PROMPT:
From the listing below, pull each line that includes "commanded".

SOURCE MATERIAL:
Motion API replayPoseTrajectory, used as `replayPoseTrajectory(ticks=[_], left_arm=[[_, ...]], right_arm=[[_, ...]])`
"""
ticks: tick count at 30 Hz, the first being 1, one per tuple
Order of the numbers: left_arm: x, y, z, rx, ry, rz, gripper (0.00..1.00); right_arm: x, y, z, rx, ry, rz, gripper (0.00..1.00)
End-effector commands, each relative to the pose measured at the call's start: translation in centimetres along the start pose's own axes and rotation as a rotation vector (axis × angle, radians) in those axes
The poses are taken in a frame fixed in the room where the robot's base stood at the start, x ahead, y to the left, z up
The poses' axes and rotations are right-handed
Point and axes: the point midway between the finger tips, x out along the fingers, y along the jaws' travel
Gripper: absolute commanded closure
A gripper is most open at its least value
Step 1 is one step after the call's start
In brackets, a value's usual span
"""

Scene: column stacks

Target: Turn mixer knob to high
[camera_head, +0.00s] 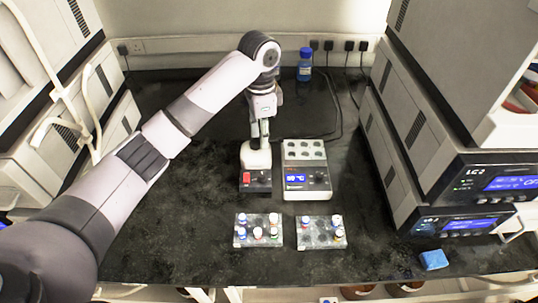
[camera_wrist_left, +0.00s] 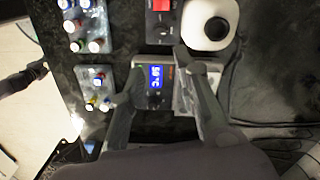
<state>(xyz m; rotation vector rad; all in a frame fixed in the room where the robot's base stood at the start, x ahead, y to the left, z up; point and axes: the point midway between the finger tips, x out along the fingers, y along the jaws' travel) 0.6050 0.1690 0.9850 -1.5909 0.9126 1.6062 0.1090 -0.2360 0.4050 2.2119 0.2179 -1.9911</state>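The mixer (camera_head: 256,180) is a small black box with a white round top, standing left of the heating block. Its red switch (camera_head: 247,178) is at the front left. In the left wrist view the mixer shows at the top, with its red switch (camera_wrist_left: 160,5), dark knob (camera_wrist_left: 161,31) and white top (camera_wrist_left: 208,22). The knob's setting is too small to read. My left gripper (camera_head: 264,136) points down over the back of the mixer. In the left wrist view its two fingers (camera_wrist_left: 158,68) are apart, with nothing held between them. My right gripper is in neither view.
A white heating block (camera_head: 306,155) with a blue display stands close right of the mixer. Two vial racks (camera_head: 241,238) (camera_head: 308,241) lie in front. A blue-capped bottle (camera_head: 305,65) stands at the back. Instruments (camera_head: 470,190) line the right side. A blue block (camera_head: 433,260) lies front right.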

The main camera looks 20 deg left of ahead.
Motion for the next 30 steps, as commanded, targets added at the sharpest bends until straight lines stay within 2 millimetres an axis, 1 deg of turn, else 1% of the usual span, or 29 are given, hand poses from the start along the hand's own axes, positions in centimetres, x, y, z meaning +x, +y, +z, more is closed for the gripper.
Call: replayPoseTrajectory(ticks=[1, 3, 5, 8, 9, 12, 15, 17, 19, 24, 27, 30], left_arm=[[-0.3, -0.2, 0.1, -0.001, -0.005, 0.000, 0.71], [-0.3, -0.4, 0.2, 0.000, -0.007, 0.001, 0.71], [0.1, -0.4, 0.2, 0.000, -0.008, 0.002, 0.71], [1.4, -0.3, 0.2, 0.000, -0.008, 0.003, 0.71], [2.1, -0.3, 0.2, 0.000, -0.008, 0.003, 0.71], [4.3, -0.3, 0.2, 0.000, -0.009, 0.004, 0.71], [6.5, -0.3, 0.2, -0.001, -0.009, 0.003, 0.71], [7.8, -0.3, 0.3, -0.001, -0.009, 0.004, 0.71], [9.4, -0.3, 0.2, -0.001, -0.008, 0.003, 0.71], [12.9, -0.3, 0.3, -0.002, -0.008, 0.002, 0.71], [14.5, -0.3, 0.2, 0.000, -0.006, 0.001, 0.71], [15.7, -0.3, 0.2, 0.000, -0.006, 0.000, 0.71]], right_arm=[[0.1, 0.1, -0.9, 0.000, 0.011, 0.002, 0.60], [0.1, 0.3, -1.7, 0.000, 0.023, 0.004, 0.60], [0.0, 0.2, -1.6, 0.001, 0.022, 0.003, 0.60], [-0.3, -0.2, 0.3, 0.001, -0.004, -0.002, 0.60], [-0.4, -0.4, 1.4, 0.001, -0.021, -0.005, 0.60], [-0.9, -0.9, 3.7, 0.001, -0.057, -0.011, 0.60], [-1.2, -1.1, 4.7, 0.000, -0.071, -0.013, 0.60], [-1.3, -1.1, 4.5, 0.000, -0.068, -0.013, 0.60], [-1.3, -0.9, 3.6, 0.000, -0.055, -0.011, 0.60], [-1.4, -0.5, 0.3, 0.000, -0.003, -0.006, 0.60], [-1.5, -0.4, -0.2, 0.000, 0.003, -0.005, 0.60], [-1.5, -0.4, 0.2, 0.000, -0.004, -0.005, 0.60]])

EXERCISE SOLUTION:
Gripper: absolute commanded closure
Motion for the next 30 steps, as commanded, targets added at the sharpest bends until straight lines stay within 2 millimetres an axis, 1 deg of turn, else 1% of the usual span, or 29 are given, hand poses from the start along the hand's own axes, positions in centimetres, x, y, z meaning +x, +y, +z, more is closed for the gripper.

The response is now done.